SHORT PROBLEM: Each line that holds the word "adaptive" counts once; report the total and nothing else.

Rows about robot tasks:
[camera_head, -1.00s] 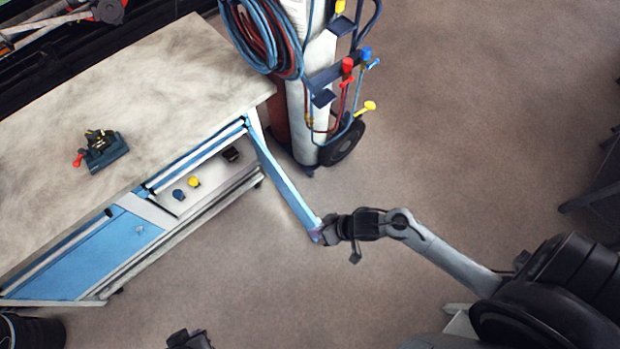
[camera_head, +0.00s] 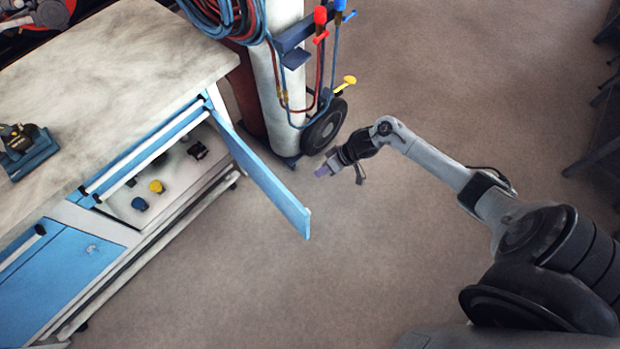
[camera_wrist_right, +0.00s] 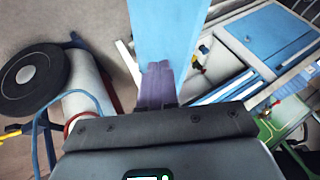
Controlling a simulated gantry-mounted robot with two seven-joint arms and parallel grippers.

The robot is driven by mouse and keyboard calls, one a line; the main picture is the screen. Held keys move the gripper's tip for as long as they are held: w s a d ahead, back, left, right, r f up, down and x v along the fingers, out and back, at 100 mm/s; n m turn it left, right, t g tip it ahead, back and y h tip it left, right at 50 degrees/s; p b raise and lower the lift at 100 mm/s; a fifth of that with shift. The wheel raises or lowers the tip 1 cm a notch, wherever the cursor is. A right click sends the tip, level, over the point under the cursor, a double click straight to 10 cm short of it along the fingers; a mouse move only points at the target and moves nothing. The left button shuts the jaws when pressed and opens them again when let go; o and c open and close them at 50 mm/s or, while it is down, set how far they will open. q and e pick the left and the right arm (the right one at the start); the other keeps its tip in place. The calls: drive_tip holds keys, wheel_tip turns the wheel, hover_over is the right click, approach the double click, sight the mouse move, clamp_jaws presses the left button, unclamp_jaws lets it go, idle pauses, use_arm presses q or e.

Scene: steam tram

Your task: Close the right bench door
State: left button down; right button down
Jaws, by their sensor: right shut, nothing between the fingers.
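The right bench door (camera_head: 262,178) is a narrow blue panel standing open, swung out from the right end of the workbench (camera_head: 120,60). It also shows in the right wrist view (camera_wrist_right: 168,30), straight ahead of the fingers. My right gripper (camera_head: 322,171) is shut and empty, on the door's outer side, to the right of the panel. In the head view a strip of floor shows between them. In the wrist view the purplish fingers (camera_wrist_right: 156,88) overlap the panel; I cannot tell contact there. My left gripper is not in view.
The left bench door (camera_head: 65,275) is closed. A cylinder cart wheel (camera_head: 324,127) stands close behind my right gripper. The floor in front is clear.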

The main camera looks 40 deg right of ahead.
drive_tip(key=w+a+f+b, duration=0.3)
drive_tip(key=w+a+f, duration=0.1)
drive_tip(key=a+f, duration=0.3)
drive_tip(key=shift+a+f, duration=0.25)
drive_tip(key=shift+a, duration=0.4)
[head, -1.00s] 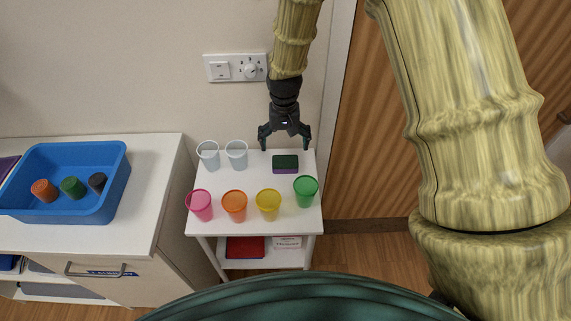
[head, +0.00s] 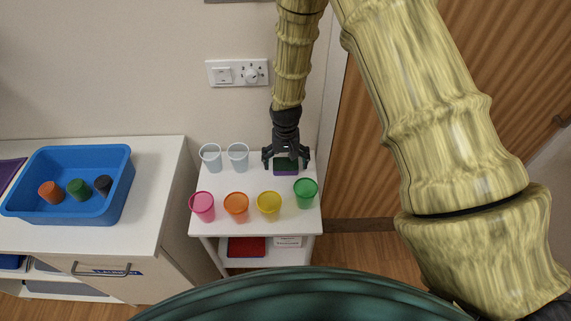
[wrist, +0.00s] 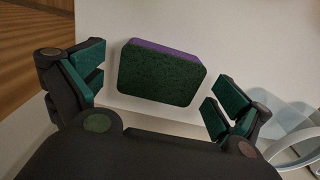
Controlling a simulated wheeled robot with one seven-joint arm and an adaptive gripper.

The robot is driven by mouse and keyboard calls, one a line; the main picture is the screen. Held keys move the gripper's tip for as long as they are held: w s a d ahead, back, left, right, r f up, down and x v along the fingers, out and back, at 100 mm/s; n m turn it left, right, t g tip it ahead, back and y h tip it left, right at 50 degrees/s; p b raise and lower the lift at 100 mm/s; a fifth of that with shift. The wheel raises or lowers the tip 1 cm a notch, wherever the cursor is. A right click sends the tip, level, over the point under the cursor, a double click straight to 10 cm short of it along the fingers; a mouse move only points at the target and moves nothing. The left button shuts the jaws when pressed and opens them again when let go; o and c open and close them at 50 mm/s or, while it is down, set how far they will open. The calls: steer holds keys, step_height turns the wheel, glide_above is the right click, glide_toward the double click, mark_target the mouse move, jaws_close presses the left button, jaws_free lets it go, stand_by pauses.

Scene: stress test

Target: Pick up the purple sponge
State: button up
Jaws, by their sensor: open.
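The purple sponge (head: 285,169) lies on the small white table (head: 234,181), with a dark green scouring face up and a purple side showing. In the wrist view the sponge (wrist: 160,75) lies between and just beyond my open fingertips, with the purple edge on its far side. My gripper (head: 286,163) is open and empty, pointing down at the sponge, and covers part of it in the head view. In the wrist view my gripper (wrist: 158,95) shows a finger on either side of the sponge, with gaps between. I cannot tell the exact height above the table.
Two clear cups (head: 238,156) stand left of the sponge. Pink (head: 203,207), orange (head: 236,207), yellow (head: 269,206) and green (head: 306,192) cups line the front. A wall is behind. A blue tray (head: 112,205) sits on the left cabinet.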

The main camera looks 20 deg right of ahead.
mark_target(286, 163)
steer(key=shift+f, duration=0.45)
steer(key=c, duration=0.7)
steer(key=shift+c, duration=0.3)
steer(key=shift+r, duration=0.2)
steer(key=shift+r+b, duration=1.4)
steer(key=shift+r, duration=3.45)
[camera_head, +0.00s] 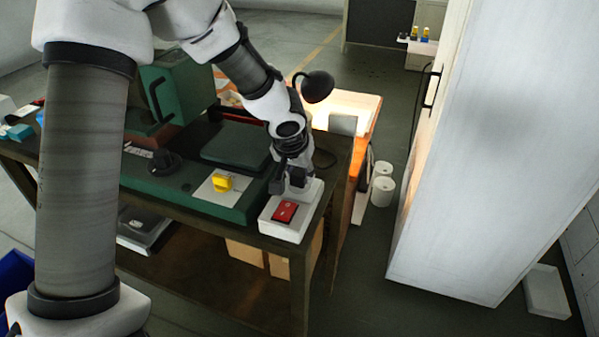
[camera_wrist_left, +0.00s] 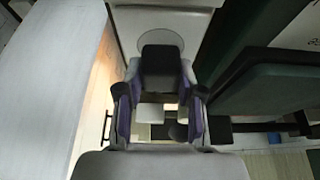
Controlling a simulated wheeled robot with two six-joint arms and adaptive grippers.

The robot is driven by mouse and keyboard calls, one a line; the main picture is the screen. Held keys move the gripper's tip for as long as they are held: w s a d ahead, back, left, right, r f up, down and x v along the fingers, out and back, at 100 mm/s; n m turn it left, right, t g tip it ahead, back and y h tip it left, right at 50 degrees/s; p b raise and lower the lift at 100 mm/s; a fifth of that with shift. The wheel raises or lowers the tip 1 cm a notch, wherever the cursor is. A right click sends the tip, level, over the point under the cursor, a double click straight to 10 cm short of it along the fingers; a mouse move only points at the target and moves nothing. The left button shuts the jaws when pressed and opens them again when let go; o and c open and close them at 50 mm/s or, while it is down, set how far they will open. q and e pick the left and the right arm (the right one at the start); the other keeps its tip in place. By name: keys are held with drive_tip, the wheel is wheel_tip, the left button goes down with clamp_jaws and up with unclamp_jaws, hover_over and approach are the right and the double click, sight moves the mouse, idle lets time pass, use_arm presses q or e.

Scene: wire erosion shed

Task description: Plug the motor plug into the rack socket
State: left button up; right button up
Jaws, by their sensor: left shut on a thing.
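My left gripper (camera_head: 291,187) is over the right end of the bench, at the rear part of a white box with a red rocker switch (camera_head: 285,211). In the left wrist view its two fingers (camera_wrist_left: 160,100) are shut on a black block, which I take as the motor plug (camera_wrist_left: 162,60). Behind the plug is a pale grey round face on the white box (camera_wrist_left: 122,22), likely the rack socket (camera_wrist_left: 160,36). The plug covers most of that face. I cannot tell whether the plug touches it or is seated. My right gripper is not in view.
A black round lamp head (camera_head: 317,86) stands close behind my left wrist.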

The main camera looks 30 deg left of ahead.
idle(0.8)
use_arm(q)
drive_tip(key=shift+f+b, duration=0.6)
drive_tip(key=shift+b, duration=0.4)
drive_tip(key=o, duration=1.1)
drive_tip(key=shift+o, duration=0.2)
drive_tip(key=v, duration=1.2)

* * *

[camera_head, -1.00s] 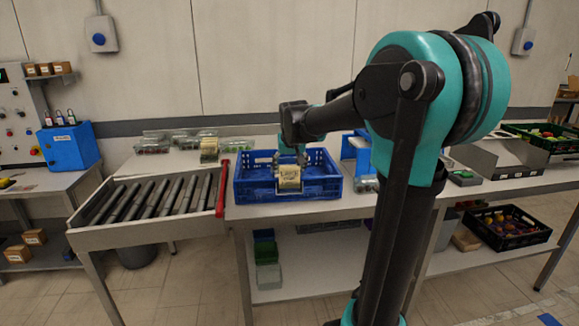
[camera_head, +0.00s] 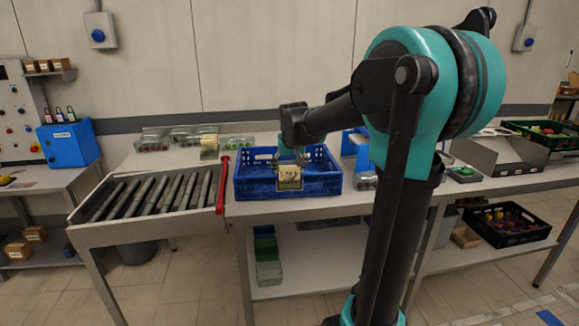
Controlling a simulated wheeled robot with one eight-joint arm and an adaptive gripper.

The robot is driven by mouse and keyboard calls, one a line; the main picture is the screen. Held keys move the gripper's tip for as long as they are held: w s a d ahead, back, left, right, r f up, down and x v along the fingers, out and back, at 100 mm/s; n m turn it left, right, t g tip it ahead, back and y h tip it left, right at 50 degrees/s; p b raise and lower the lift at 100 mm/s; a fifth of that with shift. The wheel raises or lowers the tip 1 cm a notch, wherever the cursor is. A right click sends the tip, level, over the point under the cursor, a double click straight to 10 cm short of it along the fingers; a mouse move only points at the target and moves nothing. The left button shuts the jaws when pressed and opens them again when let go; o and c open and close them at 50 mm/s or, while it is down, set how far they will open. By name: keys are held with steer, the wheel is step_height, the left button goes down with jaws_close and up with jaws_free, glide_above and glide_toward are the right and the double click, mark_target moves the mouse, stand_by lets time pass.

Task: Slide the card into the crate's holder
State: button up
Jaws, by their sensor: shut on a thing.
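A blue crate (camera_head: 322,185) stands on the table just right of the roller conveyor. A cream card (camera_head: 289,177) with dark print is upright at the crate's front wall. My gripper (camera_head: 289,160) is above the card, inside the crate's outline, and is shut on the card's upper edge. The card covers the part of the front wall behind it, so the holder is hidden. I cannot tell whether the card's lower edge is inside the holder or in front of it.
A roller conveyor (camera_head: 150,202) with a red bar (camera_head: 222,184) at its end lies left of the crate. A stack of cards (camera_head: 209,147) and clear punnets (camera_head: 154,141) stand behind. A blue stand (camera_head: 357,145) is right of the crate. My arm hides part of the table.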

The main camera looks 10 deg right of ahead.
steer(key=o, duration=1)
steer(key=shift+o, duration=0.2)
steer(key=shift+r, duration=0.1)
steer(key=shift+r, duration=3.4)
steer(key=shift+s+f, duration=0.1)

SOLUTION TO THIS TASK: 3